An Improving Framework of regularization for Network Compression
This work addresses the need for more efficient neural networks in applications like image recognition by offering an incremental improvement in regularization techniques for model compression.
The paper tackles the problem of deep neural network compression by proposing a partial regularization framework based on relationships between neurons and connections in adjacent layers, which improves classification accuracy on multiple datasets and reduces total running time.

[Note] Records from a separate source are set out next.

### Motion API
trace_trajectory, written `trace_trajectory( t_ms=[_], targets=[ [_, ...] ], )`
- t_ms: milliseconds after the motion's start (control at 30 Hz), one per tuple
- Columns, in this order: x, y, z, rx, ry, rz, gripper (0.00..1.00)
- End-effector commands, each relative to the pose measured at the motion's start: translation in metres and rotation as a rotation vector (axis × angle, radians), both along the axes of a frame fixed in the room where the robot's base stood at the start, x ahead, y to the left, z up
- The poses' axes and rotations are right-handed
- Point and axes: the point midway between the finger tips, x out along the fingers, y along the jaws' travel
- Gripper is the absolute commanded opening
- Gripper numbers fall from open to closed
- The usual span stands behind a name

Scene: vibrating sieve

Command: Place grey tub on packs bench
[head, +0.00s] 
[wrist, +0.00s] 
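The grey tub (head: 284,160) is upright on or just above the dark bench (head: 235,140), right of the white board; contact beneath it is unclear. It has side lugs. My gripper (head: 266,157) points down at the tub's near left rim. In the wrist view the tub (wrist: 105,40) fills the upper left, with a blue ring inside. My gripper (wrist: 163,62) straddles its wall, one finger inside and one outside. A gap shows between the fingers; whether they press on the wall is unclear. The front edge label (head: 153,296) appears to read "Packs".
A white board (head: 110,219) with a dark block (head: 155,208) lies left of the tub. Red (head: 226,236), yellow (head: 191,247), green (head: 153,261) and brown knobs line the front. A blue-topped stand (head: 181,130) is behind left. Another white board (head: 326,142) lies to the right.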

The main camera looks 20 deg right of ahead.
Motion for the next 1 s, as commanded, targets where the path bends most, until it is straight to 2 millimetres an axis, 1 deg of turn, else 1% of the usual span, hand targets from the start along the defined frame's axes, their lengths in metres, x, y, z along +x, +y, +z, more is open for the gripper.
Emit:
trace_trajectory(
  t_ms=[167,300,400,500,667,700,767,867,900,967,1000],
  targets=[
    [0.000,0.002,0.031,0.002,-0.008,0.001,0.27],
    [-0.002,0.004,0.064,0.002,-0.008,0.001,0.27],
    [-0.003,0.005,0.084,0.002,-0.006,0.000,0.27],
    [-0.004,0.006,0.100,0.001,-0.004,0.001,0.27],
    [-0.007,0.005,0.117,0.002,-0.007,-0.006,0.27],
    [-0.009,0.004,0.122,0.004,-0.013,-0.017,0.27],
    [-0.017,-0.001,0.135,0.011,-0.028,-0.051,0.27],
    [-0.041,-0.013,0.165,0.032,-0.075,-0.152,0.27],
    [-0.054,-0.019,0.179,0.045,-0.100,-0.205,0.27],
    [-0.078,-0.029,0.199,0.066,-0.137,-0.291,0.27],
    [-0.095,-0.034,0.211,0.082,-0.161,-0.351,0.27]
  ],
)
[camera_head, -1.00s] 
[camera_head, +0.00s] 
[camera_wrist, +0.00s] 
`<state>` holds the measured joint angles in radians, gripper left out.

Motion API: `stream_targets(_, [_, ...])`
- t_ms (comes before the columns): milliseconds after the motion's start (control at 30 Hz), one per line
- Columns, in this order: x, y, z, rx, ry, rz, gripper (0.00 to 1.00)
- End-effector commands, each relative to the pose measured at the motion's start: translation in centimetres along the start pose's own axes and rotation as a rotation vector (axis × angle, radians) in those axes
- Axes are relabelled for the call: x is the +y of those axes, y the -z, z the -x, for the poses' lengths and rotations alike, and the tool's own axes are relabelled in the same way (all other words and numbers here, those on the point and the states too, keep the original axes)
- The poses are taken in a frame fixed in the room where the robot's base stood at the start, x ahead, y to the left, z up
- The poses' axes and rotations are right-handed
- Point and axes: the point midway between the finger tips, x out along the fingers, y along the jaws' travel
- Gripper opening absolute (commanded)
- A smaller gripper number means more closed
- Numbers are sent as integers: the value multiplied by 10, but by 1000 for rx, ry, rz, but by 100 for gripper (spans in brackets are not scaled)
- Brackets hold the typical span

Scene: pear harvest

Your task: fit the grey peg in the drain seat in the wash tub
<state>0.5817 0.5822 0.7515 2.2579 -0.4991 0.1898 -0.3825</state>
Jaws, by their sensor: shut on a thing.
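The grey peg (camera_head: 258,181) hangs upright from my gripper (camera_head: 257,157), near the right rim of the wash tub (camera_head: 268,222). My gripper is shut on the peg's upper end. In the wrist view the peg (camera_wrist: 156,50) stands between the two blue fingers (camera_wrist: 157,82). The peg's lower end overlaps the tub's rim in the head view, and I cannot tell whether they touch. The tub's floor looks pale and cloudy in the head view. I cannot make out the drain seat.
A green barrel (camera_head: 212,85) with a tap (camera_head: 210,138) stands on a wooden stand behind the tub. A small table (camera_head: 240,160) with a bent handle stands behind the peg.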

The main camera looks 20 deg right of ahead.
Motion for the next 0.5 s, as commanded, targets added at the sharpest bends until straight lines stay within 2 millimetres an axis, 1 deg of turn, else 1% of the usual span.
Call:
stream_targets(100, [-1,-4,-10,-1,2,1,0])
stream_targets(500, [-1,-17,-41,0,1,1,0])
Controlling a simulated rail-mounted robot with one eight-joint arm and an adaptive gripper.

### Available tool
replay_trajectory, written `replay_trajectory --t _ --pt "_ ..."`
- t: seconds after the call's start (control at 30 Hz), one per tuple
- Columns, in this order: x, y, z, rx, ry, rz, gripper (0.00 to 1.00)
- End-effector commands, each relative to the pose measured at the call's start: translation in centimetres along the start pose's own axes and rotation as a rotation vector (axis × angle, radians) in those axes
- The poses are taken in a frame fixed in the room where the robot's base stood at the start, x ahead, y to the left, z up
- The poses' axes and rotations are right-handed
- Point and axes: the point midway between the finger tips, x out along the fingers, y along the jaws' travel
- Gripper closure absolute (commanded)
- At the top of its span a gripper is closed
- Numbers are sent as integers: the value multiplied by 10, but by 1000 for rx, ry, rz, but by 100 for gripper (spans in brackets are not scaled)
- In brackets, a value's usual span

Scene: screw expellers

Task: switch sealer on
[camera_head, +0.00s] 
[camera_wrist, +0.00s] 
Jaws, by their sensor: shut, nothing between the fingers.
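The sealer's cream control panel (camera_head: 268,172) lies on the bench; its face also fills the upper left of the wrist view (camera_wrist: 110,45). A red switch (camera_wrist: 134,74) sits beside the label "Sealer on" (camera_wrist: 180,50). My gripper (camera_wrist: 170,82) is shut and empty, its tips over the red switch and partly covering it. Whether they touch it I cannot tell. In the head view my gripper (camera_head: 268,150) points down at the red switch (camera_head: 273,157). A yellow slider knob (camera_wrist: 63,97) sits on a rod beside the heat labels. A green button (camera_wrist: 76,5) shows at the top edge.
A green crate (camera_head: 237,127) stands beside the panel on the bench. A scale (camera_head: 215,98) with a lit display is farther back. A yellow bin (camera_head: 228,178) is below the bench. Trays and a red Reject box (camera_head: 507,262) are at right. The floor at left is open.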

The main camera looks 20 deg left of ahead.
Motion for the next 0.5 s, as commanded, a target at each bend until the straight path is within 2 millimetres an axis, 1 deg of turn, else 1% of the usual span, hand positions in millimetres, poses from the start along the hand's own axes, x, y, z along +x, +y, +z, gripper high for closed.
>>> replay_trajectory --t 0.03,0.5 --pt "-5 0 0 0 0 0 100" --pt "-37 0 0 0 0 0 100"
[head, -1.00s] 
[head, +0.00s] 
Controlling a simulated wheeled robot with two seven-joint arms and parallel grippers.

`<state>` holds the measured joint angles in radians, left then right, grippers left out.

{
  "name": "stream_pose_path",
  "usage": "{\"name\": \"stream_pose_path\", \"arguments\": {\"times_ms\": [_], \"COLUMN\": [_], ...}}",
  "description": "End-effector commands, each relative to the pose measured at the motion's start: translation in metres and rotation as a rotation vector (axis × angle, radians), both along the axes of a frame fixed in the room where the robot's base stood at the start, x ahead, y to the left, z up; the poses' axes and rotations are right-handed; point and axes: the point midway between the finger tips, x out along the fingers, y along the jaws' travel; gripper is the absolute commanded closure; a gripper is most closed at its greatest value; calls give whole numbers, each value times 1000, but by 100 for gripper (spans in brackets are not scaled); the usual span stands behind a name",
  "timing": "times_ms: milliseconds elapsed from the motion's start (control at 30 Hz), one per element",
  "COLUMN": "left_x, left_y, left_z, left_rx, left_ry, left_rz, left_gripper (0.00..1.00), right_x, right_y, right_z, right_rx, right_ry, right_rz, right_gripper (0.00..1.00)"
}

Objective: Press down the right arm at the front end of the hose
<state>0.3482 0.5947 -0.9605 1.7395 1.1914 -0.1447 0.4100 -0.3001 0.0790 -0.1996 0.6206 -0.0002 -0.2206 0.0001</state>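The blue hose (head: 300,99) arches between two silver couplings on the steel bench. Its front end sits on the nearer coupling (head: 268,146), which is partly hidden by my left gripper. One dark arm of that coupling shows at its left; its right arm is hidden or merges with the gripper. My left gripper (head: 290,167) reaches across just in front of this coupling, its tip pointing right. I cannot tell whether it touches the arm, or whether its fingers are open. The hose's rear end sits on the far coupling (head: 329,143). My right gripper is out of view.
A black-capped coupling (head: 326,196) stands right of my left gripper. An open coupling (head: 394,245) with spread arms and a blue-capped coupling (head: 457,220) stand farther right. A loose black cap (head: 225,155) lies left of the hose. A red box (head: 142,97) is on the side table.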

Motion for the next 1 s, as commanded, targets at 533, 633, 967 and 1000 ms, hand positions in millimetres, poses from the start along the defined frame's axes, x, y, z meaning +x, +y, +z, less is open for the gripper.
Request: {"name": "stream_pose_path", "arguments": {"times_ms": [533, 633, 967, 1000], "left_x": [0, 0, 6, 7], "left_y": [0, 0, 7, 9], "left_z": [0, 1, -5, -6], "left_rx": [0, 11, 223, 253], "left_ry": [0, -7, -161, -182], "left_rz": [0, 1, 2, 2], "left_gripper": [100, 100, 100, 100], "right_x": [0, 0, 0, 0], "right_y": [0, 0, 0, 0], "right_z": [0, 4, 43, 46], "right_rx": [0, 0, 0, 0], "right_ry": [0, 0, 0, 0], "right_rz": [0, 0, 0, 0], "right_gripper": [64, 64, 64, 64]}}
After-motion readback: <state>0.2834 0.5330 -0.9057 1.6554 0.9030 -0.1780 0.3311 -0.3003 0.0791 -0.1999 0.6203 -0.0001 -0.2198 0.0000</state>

Deep Neural Networks have achieved remarkable success relying on the developing high computation capability of GPUs and large-scale datasets with increasing network depth and width in image recognition, object detection and many other applications. However, due to the expensive computation and intensive memory, researchers have concentrated on designing compression methods in recent years. In this paper, we briefly summarize the existing advanced techniques that are useful in model compression at first. After that, we give a detailed description on group lasso regularization and its variants. More importantly, we propose an improving framework of partial regularization based on the relationship between neurons and connections of adjacent layers. It is reasonable and feasible with the help of permutation property of neural network . Experiment results show that partial regularization methods brings improvements such as higher classification accuracy in both training and testing stages on multiple datasets. Since our regularizers contain the computation of less parameters, it shows competitive performances in terms of the total running time of experiments. Finally, we analysed the results and draw a conclusion that the optimal network structure must exist and depend on the input data.